Like I mentioned, I did not debug the code, and don't have time to do so right now. I'd encourage you to spend time looking at the apricot code yourself and seeing if you can figure it out. You'll only need to look at BaseSelection and the code I just wrote, so that should make it easier.

Thanks, I'll try to reimplement it with the BaseSelection.
A final question is am I do the right thing? I mean given the objective function and the feature-based function (as mentioned earlier in point 1 and 2). I should be able to see where apricot can find better results?

Yes, I think you're doing the right thing.
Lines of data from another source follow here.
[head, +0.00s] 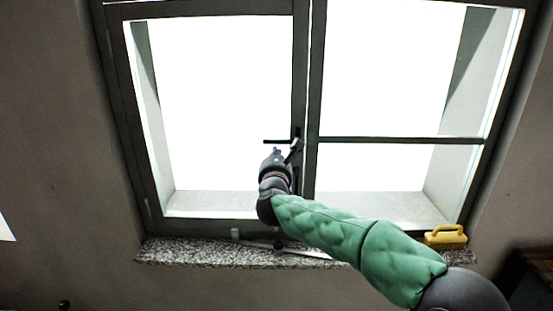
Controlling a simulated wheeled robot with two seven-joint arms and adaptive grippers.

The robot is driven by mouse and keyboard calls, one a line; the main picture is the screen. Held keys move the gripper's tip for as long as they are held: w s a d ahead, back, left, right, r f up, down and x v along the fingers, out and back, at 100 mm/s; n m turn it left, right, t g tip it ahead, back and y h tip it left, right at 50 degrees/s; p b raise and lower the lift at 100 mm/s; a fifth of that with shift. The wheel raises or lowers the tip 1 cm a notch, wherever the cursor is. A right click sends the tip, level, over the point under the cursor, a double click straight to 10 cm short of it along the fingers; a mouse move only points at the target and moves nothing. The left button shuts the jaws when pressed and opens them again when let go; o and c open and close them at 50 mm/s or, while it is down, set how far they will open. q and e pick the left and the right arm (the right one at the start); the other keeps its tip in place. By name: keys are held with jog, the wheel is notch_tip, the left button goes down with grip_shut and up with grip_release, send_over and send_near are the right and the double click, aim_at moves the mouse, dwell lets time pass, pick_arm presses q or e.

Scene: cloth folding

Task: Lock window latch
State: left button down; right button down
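The window (301,60) has a dark frame with a left and a right sash; a narrow bright gap shows between them at the top. A dark latch handle (275,141) sticks out level to the left from the middle stile. My right gripper (286,150) is at the middle stile, just below the latch handle. It is small and dark against the frame, so I cannot tell if it touches the handle or how its fingers stand. My right arm's green sleeve hides part of the sill. My left gripper is not in view.
A speckled stone sill (185,251) runs under the window. A yellow brush (445,237) stands on its right end. A grey flat tool (290,250) lies on the sill near the middle. A dark piece of furniture (530,280) is at the lower right.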

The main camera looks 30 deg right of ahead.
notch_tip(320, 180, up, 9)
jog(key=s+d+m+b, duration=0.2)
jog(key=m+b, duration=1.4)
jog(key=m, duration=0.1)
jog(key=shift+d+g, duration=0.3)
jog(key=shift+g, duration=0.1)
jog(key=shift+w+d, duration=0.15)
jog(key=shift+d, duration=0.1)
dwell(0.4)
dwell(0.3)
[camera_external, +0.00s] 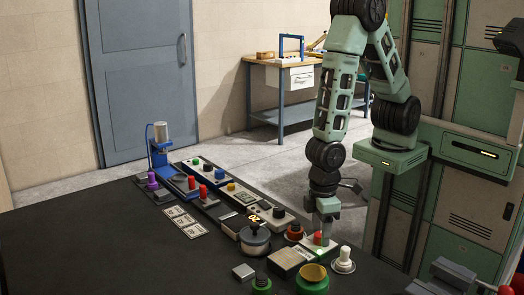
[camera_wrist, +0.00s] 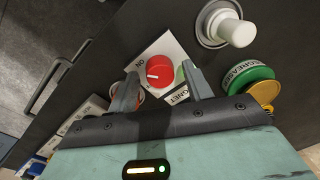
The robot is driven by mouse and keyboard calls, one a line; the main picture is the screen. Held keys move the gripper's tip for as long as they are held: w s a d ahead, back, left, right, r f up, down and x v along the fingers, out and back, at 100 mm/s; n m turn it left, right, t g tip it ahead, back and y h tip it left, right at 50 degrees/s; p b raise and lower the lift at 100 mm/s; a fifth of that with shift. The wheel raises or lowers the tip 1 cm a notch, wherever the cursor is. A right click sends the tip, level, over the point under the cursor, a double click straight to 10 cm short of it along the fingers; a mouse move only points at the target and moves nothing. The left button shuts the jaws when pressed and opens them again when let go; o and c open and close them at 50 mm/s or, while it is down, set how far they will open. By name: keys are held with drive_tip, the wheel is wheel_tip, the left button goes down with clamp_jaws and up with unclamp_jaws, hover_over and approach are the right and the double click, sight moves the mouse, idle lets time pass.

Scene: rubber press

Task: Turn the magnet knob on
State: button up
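The magnet knob is a round red dial with a white pointer mark (camera_wrist: 160,72), on a white plate lettered ON at the left and, partly hidden, "...GNET" below. In the wrist view the white mark is on the dial's lower left part. The red knob also shows in the external view (camera_external: 318,238), directly under my gripper (camera_external: 322,220). In the wrist view my gripper (camera_wrist: 160,85) is open, its two fingers apart on the left and right of the knob. I see a gap between the knob and the fingers, and no clear contact.
A white knob (camera_external: 343,260) stands right of the magnet plate. A red button (camera_external: 294,231) and a metal pot-like dial (camera_external: 254,238) are at the left. A green locker (camera_external: 440,180) stands behind.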

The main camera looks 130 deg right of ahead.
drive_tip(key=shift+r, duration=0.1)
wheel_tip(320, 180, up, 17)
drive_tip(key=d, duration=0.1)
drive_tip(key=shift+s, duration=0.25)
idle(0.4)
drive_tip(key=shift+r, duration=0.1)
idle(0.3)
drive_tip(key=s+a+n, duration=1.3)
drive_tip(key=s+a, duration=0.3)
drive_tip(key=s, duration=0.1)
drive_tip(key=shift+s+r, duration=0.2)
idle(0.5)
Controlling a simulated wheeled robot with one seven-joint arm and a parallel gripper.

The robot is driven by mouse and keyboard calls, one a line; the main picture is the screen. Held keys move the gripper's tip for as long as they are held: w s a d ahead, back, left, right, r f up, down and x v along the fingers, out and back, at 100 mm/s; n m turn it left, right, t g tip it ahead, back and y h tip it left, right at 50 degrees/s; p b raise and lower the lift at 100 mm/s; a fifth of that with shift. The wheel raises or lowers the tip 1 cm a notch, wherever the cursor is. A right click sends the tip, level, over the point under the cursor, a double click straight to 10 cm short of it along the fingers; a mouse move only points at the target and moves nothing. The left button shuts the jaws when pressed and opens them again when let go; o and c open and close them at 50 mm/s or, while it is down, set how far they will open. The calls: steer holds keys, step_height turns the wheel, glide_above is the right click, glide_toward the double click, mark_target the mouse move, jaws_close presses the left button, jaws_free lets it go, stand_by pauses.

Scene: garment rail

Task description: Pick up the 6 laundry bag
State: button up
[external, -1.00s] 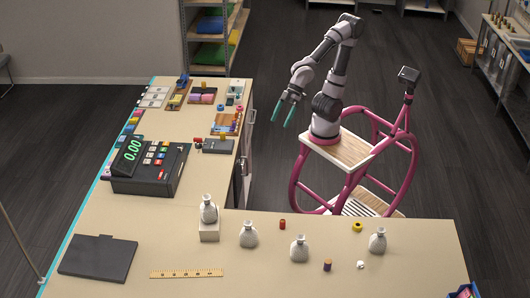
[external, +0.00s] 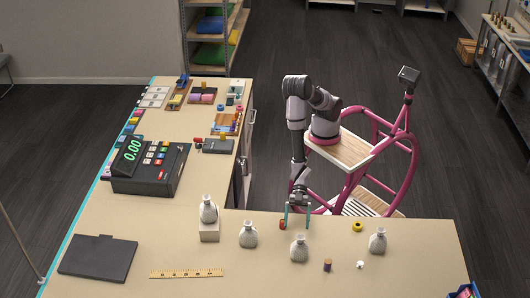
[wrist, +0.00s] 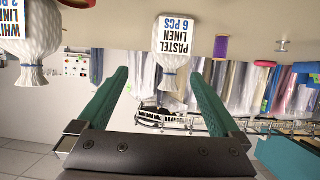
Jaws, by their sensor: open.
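The bag labelled "Pastel linen 6 pcs" (wrist: 175,48) is white with a tied neck. It hangs upside down in the wrist view, ahead of my fingers. In the external view it appears to be the middle front bag (external: 299,249), upright on the counter.
A second bag (external: 248,235), labelled white linen (wrist: 28,38), stands to the left. Other bags stand on a block (external: 208,210) and at right (external: 377,241). A red spool (external: 282,225) is close by the left finger. A purple spool (external: 327,266) is right of the middle bag.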

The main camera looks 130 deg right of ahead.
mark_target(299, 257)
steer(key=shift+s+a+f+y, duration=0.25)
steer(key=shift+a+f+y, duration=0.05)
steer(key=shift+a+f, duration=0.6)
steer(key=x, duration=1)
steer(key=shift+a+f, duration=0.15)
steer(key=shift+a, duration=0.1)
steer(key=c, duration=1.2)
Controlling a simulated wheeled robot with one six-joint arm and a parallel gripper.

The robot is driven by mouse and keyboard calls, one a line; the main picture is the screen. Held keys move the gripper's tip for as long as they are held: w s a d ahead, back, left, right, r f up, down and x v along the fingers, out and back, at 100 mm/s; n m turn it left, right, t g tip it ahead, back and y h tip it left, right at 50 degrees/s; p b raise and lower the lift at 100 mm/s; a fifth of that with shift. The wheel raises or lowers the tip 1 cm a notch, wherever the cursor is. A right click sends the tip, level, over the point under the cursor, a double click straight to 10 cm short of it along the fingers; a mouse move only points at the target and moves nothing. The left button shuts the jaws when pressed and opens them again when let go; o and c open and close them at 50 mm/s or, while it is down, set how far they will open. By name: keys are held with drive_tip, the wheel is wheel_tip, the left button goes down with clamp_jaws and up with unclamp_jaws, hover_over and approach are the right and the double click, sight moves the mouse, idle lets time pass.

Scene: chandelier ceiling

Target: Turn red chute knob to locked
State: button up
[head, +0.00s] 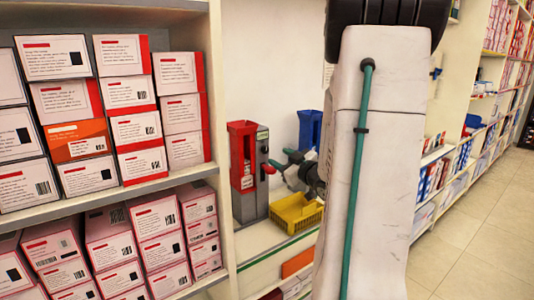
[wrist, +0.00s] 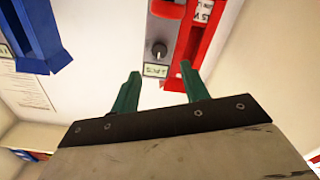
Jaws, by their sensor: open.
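The red chute (head: 243,150) stands on the shelf in the head view, with a grey panel on its right side; it also shows in the wrist view (wrist: 205,35). A small round black knob (wrist: 159,50) sits on that grey panel, beside a small label. A red part (wrist: 166,9) projects from the panel farther from the label; it also shows in the head view (head: 268,168). My gripper (wrist: 160,70) is open and empty. Its green fingers point at the panel, one to each side of the knob in the picture, apparently short of it. The knob's setting is too small to read.
A blue chute (head: 309,128) stands to the right, partly behind my arm; it fills the left of the wrist view (wrist: 38,35). A yellow bin (head: 296,214) lies below my gripper. Boxed shelves (head: 110,190) stand left, with a shelf upright close to the red chute.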

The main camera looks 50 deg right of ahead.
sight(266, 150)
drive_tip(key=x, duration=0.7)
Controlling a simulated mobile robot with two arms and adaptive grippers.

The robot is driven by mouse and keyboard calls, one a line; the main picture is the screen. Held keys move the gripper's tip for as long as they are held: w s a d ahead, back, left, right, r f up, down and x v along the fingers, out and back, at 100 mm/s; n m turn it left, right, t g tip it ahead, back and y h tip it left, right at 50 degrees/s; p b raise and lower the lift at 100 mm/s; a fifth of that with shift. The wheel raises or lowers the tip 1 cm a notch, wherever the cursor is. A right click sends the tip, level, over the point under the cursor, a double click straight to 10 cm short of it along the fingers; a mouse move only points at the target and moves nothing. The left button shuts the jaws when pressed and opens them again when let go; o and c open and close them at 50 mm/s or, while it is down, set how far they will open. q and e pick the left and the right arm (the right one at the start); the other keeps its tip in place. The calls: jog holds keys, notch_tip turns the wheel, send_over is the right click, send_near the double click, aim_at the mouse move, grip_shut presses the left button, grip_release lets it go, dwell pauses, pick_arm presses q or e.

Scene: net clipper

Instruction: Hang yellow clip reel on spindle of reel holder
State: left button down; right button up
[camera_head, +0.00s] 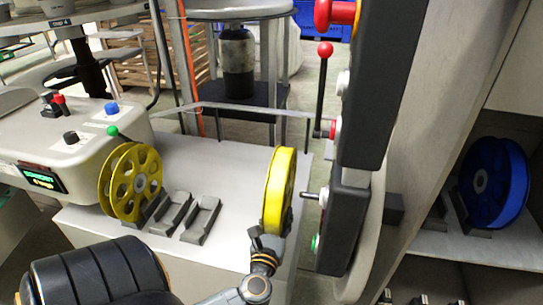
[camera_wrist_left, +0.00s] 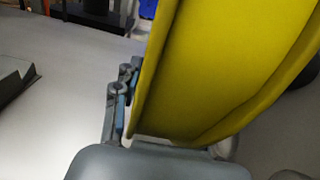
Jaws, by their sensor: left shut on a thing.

You just need to make sure you evaluate the quality of the subset using the same function, regardless of how you chose the subset. Another thought I had is that, if you're just adding in a "bonus" for each item selected, you might find it easier to modify the FacilityLocationSelection object to take in a vector of "bonuses", one for each example, and add that value to the gain for each item. I don't think you need an actual feature-based function for what you're trying to do.

If you copy/paste the facility location function implementation I have, I think that all you'd need to do is change https://github.com/jmschrei/apricot/blob/master/apricot/functions/facilityLocation.py#L206 to also take in a vector of "bonuses" and save that using self.bonuses = bonuses, and then I think you would only have to modify https://github.com/jmschrei/apricot/blob/master/apricot/functions/facilityLocation.py#L309 to be return gains + self.bonuses[idxs]. When using this new object, you'd pass in the precomputed adjacency matrix (without the bonus feature in it at all) to the fit function as normal, but you'd pass the bonus feature in as a single vector when creating the object, e.g.

bonus = np.random.uniform(0.5, 1.0, (50, 1))
similarity = numpy.corrcoef(numpy.random.normal(0, 1, size=(50, 10)).T)

model = NewFacilityLocationSelection(10, metric='precomputed', bonus=bonus)
model.fit(similarity)

Again, I haven't debugged that, but it might be faster for you to do that than try to reimplement something using the SkeletonSelection.

Thank you for your kindly reply, this solution sounds much better than mine.